→ EXERCISE PROMPT:
Print the data that follows exactly.

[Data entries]
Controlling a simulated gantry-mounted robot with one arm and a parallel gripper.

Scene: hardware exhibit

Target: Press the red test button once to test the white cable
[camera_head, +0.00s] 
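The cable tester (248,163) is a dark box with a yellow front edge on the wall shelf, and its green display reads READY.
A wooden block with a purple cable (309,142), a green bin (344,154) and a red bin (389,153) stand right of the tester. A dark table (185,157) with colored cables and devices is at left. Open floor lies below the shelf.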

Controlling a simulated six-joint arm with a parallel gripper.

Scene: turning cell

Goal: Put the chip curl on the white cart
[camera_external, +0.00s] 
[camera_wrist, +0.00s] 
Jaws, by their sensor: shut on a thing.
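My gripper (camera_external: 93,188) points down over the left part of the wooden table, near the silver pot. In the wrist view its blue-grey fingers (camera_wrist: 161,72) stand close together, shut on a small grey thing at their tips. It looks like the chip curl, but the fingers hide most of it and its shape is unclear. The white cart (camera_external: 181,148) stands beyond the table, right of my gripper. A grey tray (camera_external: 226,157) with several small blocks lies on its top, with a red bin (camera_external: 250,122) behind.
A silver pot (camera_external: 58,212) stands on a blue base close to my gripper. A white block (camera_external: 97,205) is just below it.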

→ EXERCISE RESPONSE:
Controlling a simulated gantry-mounted robot with one arm and a parallel gripper.

Scene: hardware exhibit

Target: Press the red test button once to test the white cable
[camera_head, +0.00s] 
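The cable tester (248,163) is a dark box with a yellow front edge on the wall shelf, and its green display reads READY.
A wooden block with a purple cable (309,142), a green bin (344,154) and a red bin (389,153) stand right of the tester. A dark table (185,157) with colored cables and devices is at left. Open floor lies below the shelf.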

Controlling a simulated six-joint arm with a parallel gripper.

Scene: turning cell

Goal: Put the chip curl on the white cart
[camera_external, +0.00s] 
[camera_wrist, +0.00s] 
Jaws, by their sensor: shut on a thing.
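My gripper (camera_external: 93,188) points down over the left part of the wooden table, near the silver pot. In the wrist view its blue-grey fingers (camera_wrist: 161,72) stand close together, shut on a small grey thing at their tips. It looks like the chip curl, but the fingers hide most of it and its shape is unclear. The white cart (camera_external: 181,148) stands beyond the table, right of my gripper. A grey tray (camera_external: 226,157) with several small blocks lies on its top, with a red bin (camera_external: 250,122) behind.
A silver pot (camera_external: 58,212) stands on a blue base close to my gripper. A white block (camera_external: 97,205) is just below it.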

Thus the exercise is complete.